As for the programming, the number one channel as per TAM TV ratings, Star Plus intensified its youth turn by launching shows like India’s Raw Star, Airlines and Everest. 

Zee experimented with content through its new channel, Zindagi, with a slate of programming from across the border - Pakistan . A relief from daily melodramatic soaps got another boost as the country’s first genre-specific Hindi entertainment channel, Epic, finally got a nod from the MIB after more than a year-long wait. MSM too launched two new channels – Max2 and Sony Pal – to add a little more flavour to its pack.

As industry awaits Broadcast Audience Research Council (BARC) to give out ratings, the body held roadshows across the country to share its updates with all constituents across the entire broadcast value chain, and, equally important, to receive feedback and suggestions.

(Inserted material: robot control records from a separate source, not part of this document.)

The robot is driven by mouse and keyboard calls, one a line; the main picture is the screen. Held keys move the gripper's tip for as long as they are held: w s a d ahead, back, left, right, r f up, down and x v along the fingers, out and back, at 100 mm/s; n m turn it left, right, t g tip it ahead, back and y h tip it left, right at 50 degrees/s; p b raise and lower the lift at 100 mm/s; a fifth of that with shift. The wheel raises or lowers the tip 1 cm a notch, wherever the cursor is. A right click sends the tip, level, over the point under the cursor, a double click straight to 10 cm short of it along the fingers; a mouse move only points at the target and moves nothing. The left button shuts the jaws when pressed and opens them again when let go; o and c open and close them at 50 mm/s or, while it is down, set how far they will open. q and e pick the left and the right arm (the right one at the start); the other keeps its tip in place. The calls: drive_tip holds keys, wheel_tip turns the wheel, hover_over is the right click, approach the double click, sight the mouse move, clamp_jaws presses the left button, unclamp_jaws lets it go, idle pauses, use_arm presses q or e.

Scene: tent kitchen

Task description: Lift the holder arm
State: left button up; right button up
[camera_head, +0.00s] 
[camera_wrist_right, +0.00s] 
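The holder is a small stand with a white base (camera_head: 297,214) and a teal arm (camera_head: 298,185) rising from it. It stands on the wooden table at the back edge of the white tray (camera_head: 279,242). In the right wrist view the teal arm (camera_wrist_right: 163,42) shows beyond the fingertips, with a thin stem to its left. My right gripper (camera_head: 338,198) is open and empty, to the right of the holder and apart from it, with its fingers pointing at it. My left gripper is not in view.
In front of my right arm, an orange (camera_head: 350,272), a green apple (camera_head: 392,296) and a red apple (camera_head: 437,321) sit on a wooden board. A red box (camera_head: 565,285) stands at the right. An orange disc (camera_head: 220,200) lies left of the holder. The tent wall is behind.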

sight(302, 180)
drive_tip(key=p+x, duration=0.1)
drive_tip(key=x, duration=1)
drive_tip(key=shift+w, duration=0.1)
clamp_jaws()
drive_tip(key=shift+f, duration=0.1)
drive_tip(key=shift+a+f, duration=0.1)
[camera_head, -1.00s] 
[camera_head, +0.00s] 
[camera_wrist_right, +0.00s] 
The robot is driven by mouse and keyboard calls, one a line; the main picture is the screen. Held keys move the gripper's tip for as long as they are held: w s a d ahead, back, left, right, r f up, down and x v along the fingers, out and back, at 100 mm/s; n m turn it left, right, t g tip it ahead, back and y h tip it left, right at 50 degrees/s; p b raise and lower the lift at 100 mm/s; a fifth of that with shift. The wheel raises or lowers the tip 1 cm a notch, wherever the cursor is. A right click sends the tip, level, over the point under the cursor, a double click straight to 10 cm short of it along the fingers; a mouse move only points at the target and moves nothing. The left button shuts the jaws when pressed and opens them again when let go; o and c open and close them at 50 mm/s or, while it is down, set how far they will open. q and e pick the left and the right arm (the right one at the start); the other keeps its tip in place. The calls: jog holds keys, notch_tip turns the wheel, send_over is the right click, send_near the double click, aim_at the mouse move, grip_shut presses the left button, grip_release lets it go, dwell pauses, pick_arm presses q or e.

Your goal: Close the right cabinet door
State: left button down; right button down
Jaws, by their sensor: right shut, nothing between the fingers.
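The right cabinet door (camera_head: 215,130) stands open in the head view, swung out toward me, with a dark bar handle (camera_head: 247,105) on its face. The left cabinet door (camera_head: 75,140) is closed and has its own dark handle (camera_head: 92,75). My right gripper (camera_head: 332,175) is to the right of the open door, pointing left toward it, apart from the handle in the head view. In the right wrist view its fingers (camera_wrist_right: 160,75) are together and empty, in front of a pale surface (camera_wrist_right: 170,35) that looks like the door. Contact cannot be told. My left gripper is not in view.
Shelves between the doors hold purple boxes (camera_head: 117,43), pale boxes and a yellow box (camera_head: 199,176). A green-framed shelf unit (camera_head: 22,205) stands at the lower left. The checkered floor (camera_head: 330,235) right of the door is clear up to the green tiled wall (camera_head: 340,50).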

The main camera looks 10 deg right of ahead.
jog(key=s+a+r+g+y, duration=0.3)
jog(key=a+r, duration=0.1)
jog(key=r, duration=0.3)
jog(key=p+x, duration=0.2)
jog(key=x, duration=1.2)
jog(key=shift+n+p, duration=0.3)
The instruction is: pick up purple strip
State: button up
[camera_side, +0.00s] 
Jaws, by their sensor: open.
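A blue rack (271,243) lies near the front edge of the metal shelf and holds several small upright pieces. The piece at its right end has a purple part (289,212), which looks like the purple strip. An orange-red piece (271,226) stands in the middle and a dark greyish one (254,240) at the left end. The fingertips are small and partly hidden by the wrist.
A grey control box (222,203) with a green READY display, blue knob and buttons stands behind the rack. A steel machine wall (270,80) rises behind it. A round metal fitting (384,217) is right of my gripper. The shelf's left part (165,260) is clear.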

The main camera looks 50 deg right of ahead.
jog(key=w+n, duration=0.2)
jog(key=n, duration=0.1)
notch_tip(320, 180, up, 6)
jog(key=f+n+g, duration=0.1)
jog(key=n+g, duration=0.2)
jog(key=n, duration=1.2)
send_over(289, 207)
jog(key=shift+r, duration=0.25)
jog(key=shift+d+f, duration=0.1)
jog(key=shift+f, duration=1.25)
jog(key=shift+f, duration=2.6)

The year saw India embracing a number of sports leagues apart from cricket, like football, tennis, kabaddi and basketball, that too in different formats. The Pro Kabaddi League, an initiative to revive India’s contact sports was a success and a surprise, not just on television but also at the stadiums, as Indian families cheered  the country’s lost sport. Bud sadly enough, advertisers decided to play a wait and watch game and missed the bus. It was initiated by Mashal Sports and broadcaster Star Sports.

The Hero India Super League, an IPL styled football domestic tournament was a hit too, on television, social media and fans flocking to the stadiums. Conceptualised by Star Sports, IMG-Reliance and All India Football Federation (AIFF), it garnered a strong advertising support in its maiden year. While bigger brand like Hero, Puma and Amul came on board for the league as title and associate sponsors, individual franchises too drew support from brands.  With advertising and sponsorships stakes high in the Indian Premier league (IPL), these formats have allowed brands with smaller advertising budgets to have a play in the sports television business.

While the industry did take some bold steps in the year, it hopes to reap the benefits in 2015.